### WHAT NEEDS TO BE DONE
Return verbatim the inclusive range of lines running from the line that contains "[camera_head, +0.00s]" to the line that contains "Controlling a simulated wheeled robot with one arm". Omit every other line.

### EXTRACTED INFORMATION
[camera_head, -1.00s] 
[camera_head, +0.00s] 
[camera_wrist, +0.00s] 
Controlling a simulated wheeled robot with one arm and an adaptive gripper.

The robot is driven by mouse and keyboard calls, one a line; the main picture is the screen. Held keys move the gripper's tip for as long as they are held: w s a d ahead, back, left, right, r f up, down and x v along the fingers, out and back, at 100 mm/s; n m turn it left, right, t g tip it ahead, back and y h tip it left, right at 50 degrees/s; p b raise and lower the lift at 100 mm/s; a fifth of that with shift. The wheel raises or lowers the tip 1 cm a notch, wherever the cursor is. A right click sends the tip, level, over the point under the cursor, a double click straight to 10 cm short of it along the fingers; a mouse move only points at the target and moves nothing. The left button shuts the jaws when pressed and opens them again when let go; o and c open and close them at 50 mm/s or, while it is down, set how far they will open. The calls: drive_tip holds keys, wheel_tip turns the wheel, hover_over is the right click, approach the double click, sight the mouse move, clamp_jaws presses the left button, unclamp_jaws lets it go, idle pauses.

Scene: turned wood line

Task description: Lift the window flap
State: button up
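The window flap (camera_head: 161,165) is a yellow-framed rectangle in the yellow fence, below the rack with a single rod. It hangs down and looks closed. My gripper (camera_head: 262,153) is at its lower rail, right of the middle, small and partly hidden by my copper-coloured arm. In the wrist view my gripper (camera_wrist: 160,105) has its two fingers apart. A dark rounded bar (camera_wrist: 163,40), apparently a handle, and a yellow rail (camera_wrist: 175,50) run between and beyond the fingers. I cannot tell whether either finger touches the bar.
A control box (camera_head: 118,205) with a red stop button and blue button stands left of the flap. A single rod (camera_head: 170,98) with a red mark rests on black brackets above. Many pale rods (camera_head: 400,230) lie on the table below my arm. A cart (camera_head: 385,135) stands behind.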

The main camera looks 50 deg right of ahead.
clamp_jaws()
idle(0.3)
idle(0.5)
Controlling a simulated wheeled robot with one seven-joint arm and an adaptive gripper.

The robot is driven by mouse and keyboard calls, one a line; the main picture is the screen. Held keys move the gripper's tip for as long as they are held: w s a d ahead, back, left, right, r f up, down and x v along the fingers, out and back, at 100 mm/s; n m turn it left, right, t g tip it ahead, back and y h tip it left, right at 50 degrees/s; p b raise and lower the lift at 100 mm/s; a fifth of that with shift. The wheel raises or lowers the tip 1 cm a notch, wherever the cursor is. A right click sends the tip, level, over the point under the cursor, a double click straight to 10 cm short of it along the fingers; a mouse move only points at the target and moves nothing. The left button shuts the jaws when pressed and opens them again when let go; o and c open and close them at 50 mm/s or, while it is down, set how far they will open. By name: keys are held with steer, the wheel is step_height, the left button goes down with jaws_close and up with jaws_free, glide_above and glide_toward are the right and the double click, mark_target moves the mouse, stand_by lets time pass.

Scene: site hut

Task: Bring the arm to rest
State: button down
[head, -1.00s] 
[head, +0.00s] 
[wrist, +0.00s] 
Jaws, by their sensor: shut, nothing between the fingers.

### WRITTEN ANSWER
[camera_head, +0.00s] 
[camera_wrist, +0.00s] 
Controlling a simulated wheeled robot with one arm and an adaptive gripper.

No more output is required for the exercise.